A mídia social é essencial para construir uma marca. O Twitter, apontam muitos empreendedores, é muito mais liberal que o Facebook ou Instagram quanto à exibição de conteúdo razoavelmente explícito. Mark Hassell, gerente de marketing e vendas da Paul Raymond Publications, uma editora britânica de revistas tanto online quanto em papel, com títulos como "Mayfair" e "Men Only", acredita que o Twitter seja uma faca de dois gumes.

"Produzo material adulto há 10 anos, mas fico chocado com o que se pode ver no Twitter. Se há coisas como essas de graça no Twitter, por que as pessoas pagariam por elas?"

Mesmo assim, ele vê a mídia social em geral como positiva para o setor, e como uma porta para o conteúdo pago, além de ajudar sua companhia a atrair consumidores mais jovens.
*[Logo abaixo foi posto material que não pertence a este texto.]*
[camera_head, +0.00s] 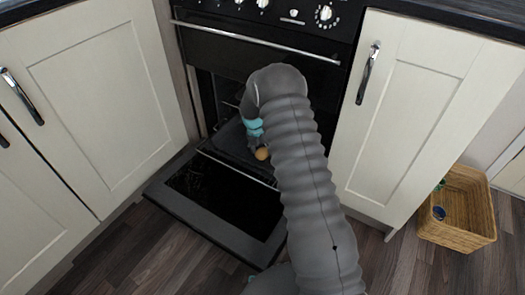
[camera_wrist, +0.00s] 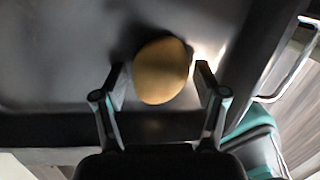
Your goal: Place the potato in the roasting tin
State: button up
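The potato (camera_head: 262,153) is a small brown-yellow lump at the open oven, just beside the end of my arm. In the wrist view the potato (camera_wrist: 160,75) lies against a dark grey surface, between my gripper's fingertips (camera_wrist: 160,70). A narrow gap shows on each side of it, so my gripper looks open around it. The dark roasting tin (camera_head: 229,139) is in the oven opening, and its dark surface (camera_wrist: 60,50) fills much of the wrist view. My arm hides part of the tin and most of the gripper in the head view.
The oven door (camera_head: 222,197) is folded down, low over the wooden floor. Cream cupboards (camera_head: 95,85) stand on both sides. A wicker basket (camera_head: 459,208) with small items is on the floor at the right.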

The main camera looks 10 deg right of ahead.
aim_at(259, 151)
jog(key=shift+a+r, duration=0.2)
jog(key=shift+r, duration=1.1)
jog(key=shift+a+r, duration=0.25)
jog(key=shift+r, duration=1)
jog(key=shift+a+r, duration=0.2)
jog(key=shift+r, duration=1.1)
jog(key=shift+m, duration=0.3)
Os astros e estrelas mais conhecidos têm forte presença na mídia social e, a exemplo dos atores de Hollywood, veem esse tipo de canal como forma de se aproximarem de sua audiência.

Revistas em papel e DVDs se recuperaram, no ano passado, disse Hassell, já que os consumidores começaram a se preocupar com tropeçar em material chocante por acidente ou em serem vigiados pelas companhias de Internet. "As pessoas têm medo da Internet, especialmente os sites gratuitos de vídeo. Elas sabem que seus cookies são rastreados. Já revistas e DVDs as pessoas compram e jogam fora."

Ele também acredita que as reações adversas às revistas masculinas mais amenas —publicações de estilo de vida que mostram fotos de mulheres nuas, como a "Loaded", que foi propriedade da Paul Raymond por algum tempo— estimulou as vendas de conteúdo mais explícito. "Houve muitas reações negativas ao fato de que crianças podiam ver as revistas masculinas mais amenas, nas bancas. As revistas adultas oferecem diferenciação mais clara."

Spiegler acredita, em última análise, que o setor de pornografia é muito parecido com qualquer outra indústria. "Há política, há disputas internas", ele diz. "É como uma escola de segundo grau, mas com cinzeiros. Há muita fofoca".